Pittsburgh Steelers chairman Art Rooney II told reporters at the Senior Bowl that the Philadelphia Eagles requested permission to interview Brandon Hunt. Ed Bouchette of the Pittsburgh Post-Gazette tweeted the news. Hunt is Pittburgh’s pro scouting coordinator.

The coincidence is striking. In 1998, the Eagles hired a director of football operations from the Steelers' organization. Tom Modrak had more than 20 years of experience and had worked in different aspects of the football operation.

But Modrak was a graduate of Indiana University of Pennsylvania. Hunt is a graduate of Indiana University of Pennsylvania. Modrak joined the Eagles just at the tail end of Ray Rhodes’ tenure as head coach, which had left the Eagles in disarray. Hunt is interviewing just as the Eagles are trying to regroup from Chip Kelly’s contentious tenure.

Modrak was there at the beginning of Andy Reid’s term as head coach. Hunt is interviewing for a job that would take effect at the beginning of Reid protégé Doug Pederson’s term as head coach.

The irony, of course, is that the Eagles keep looking to the stable Steelers organization for fresh personnel for their own volatile front office. Former Steelers executive Tom Donahoe is aiding Lurie and Roseman in their search.

More than those similarities, though, the news is the first indication of exactly what the Eagles are looking for in their search for a personnel executive. They may interview other candidates with varying amounts of experience or accomplishments, but their interest in Hunt suggests they are looking for someone who would fall in below Howie Roseman on the organizational chart.

Eagles owner Jeff Lurie was deliberately vague about that, claiming that revealing too much information could sabotage the Eagles’ search process. If Lurie announced he was looking for a general manager, candidates would come into the interview process with that expectation.

The suspicion has been that Lurie plans to leave Roseman, the former GM whose title is now executive vice president of football operations, in charge of personnel decisions.

Hiring someone who has been a GM, or had that kind of power, would create another potential conflict like the one between Roseman and Kelly.
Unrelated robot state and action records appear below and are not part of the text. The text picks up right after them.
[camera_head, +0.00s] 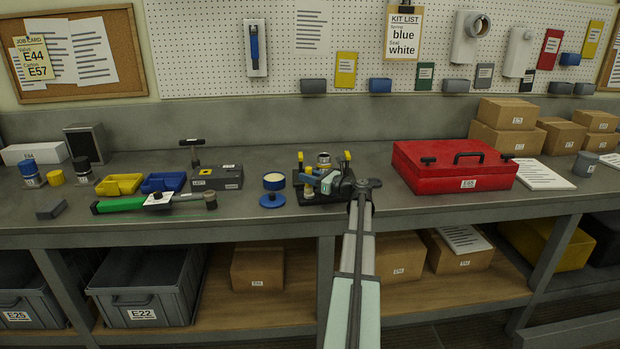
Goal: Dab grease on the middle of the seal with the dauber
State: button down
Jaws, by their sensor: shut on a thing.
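My arm reaches up from the bottom to a dark fixture (344,190) at the front middle of the bench. My gripper (324,184) is over the fixture's left part, shut on a small thin tool that I take for the dauber; its tip is too small to make out. A round metal part (323,159) with yellow-topped posts on either side stands at the back of the fixture. I cannot make out the seal or whether the tool touches it. An open tin with pale grease (273,180) stands left of the fixture, its blue lid (272,200) in front.
A red toolbox (455,166) stands close on the right. To the left are a grey block (216,177), a green-handled tool (120,204), and yellow (119,184) and blue (163,182) bins. Cardboard boxes (503,112) stand at the back right. The bench behind the fixture is clear.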

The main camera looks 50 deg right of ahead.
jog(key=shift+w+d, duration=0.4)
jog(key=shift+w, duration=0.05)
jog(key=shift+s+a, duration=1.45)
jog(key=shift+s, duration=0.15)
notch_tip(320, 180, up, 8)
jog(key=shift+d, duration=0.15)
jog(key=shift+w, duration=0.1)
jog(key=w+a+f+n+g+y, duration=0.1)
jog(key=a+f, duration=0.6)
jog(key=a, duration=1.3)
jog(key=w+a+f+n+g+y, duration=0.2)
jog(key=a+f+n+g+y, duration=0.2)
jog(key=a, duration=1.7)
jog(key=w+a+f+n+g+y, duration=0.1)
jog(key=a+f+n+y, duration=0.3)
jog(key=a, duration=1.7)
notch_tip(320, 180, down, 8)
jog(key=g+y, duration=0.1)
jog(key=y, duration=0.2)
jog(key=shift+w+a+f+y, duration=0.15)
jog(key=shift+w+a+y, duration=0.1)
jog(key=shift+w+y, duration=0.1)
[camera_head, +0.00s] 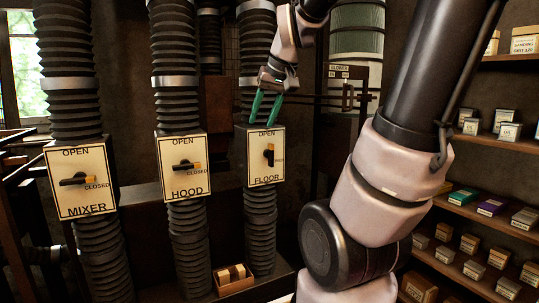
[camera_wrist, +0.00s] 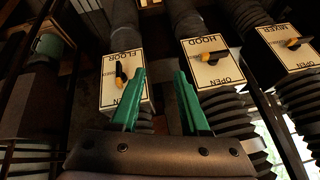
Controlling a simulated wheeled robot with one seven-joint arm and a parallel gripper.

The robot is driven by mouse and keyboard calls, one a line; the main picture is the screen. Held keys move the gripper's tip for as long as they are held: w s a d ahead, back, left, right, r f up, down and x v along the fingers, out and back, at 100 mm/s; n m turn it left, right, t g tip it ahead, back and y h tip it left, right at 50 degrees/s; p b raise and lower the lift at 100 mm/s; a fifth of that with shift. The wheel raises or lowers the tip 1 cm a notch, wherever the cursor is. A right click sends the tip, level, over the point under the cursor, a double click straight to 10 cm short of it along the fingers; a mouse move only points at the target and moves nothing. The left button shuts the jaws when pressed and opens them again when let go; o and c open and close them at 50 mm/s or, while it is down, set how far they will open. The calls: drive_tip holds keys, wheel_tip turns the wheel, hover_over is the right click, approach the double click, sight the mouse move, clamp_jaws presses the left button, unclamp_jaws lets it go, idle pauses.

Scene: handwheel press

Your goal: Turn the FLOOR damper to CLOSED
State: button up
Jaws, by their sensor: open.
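The FLOOR damper box (camera_head: 252,165) has a cream plate marked OPEN at the top, with CLOSED partly hidden at the right of its handle. Its black and orange handle (camera_head: 269,154) stands upright, in line with OPEN; it also shows in the wrist view (camera_wrist: 122,76), where the plate is upside down. My gripper (camera_head: 263,121) is open and empty, its green fingers pointing down at the top edge of the FLOOR box in the head view. In the wrist view my gripper (camera_wrist: 160,72) has one finger overlapping the FLOOR plate; the handle is outside the fingers.
The HOOD damper (camera_head: 187,167) and MIXER damper (camera_head: 78,181) stand to the left, their handles lying sideways with orange ends toward CLOSED. Ribbed ducts run above and below the boxes. Shelves of small boxes (camera_head: 490,205) line the right. A small wooden box (camera_head: 233,280) sits below.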

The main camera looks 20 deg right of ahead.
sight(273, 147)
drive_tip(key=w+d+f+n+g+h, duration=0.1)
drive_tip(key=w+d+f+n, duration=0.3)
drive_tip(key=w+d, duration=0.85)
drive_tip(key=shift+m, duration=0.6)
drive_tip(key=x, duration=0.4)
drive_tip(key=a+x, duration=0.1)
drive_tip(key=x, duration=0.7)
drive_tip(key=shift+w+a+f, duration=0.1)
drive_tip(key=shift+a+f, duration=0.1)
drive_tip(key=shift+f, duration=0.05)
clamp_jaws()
Lurie resolved that conflict by stripping Roseman of his authority and handing it over to Kelly. That arrangement lasted one season.

Hunt fits the profile of a promising young executive who is still working his way up the NFL ladder. He has the experience and the expertise to steer the Eagles’ personnel department, but would still be willing to defer to Roseman on major decisions.

That doesn’t mean Hunt actually feels that way, only that it’s the profile he fits. And it appears the Eagles’ search for a personnel executive is centered on that profile, which suggests Roseman will remain in charge of the draft and free agency.